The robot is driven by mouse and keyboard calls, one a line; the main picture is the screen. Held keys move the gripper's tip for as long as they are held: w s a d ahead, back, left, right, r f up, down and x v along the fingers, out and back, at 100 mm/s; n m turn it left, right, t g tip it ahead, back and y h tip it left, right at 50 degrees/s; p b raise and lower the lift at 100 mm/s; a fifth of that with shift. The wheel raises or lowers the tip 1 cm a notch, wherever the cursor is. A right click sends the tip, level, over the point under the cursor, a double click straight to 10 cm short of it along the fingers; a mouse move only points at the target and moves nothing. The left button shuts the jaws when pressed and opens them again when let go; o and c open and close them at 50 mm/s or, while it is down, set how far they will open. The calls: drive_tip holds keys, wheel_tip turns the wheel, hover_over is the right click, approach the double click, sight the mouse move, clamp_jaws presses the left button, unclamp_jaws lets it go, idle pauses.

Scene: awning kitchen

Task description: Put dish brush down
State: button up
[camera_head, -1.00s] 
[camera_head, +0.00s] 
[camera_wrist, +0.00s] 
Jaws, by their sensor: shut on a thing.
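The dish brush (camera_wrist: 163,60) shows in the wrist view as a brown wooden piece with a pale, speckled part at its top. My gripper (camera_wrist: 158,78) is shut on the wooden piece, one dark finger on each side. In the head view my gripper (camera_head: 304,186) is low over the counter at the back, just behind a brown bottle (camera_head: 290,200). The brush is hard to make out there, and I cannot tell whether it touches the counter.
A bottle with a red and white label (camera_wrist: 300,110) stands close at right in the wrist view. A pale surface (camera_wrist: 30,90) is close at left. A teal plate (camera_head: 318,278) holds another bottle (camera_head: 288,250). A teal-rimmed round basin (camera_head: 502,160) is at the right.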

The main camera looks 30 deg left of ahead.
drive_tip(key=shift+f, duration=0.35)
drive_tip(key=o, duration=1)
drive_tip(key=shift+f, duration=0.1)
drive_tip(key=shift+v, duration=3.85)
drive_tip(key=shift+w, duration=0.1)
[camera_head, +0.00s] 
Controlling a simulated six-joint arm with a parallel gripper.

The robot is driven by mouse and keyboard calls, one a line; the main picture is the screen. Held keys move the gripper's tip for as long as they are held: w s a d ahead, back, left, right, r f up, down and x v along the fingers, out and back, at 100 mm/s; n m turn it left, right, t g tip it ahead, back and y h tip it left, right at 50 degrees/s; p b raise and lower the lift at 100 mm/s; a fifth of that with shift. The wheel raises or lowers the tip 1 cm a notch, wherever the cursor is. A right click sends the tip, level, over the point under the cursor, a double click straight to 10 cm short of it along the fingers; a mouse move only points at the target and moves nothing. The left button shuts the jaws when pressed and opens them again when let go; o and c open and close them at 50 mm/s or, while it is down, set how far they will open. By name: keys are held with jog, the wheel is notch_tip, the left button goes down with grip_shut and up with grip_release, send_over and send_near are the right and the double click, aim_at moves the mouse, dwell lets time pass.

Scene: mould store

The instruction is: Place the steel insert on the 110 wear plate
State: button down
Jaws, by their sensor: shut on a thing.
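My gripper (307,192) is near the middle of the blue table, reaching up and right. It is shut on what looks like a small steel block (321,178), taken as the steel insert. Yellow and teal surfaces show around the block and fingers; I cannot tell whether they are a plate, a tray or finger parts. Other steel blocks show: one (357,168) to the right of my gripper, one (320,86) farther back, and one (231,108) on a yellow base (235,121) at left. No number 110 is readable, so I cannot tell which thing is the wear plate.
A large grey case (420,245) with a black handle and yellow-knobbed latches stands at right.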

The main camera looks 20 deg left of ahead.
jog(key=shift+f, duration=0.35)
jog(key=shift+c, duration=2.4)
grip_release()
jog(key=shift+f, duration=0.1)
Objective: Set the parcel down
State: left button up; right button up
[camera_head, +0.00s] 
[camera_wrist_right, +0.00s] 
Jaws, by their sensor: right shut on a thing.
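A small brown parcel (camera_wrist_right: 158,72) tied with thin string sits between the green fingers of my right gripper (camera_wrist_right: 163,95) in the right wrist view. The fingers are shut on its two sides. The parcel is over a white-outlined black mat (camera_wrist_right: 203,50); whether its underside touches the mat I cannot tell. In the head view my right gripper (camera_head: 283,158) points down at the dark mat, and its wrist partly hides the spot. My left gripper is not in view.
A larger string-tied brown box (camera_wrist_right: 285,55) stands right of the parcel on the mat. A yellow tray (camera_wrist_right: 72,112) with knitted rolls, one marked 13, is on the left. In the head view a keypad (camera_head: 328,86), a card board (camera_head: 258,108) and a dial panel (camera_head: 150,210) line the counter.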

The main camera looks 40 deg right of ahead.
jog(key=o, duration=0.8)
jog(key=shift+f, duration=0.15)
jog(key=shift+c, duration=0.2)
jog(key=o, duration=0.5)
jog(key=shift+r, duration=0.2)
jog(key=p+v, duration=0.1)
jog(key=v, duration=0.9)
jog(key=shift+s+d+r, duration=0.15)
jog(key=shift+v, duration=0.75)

┄┄┄┄┄┄

**Task objective**
Give again the lines from the one with "State: button down" to the one with "[camera_wrist_right, +0.00s]", both lines included, exactly and with no other line.

**Exercise solution**
State: button down
Jaws, by their sensor: shut on a thing.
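My gripper (307,192) is near the middle of the blue table, reaching up and right. It is shut on what looks like a small steel block (321,178), taken as the steel insert. Yellow and teal surfaces show around the block and fingers; I cannot tell whether they are a plate, a tray or finger parts. Other steel blocks show: one (357,168) to the right of my gripper, one (320,86) farther back, and one (231,108) on a yellow base (235,121) at left. No number 110 is readable, so I cannot tell which thing is the wear plate.
A large grey case (420,245) with a black handle and yellow-knobbed latches stands at right.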

The main camera looks 20 deg left of ahead.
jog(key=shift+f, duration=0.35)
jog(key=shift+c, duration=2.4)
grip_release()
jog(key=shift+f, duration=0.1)
Objective: Set the parcel down
State: left button up; right button up
[camera_head, +0.00s] 
[camera_wrist_right, +0.00s] 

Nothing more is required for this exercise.